[DATA]:

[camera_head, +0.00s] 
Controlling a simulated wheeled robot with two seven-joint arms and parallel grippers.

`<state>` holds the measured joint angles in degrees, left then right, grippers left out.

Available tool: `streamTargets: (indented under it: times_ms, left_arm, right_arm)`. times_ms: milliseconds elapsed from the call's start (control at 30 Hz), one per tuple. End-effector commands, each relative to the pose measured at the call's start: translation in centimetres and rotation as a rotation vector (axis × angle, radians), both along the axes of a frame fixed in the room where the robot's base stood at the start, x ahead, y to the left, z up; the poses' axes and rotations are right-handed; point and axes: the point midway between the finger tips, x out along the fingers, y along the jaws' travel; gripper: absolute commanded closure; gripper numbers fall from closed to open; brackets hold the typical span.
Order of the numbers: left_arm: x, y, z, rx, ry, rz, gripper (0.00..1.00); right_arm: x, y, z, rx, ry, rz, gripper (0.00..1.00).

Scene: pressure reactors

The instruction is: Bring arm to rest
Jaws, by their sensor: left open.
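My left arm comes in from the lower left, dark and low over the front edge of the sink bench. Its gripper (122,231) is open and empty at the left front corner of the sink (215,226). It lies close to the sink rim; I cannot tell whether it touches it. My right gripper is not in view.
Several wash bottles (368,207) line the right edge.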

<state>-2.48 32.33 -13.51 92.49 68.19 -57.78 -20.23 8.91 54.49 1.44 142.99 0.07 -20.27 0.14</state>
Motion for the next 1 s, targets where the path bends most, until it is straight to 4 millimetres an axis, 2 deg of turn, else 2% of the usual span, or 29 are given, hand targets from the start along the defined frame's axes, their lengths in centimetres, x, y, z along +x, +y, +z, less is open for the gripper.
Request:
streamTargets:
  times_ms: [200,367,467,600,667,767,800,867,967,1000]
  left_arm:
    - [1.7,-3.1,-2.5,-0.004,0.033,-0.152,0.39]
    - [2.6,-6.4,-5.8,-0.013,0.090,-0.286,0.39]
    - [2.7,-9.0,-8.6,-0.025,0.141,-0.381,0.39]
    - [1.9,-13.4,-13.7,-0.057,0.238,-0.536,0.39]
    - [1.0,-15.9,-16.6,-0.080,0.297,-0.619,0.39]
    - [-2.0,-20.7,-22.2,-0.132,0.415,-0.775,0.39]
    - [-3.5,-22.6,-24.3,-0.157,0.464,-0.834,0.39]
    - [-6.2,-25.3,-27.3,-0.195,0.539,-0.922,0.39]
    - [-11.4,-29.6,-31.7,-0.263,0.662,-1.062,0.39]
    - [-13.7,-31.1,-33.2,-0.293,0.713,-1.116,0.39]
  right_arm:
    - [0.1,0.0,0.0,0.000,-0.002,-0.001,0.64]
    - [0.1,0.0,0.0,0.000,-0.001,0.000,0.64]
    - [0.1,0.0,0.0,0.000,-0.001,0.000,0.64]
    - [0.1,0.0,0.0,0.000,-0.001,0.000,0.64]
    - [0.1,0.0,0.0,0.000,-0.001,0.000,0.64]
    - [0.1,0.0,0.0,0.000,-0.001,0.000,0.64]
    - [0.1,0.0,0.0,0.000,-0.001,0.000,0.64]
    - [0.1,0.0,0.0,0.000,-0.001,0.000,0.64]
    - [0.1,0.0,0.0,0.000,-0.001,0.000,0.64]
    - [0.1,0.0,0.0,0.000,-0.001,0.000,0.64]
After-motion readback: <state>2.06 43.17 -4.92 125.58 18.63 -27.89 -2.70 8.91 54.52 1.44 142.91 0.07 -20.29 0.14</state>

[WHAT YOU ARE ASKED TO DO]:
Repeat word for word the stretch of lines from the one with "The instruction is: Bring arm to rest" down to the one with "<state>-2.48 32.33 -13.51", both included.

[THE SOLUTION]:
The instruction is: Bring arm to rest
Jaws, by their sensor: left open.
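My left arm comes in from the lower left, dark and low over the front edge of the sink bench. Its gripper (122,231) is open and empty at the left front corner of the sink (215,226). It lies close to the sink rim; I cannot tell whether it touches it. My right gripper is not in view.
Several wash bottles (368,207) line the right edge.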

<state>-2.48 32.33 -13.51 92.49 68.19 -57.78 -20.23 8.91 54.49 1.44 142.99 0.07 -20.27 0.14</state>

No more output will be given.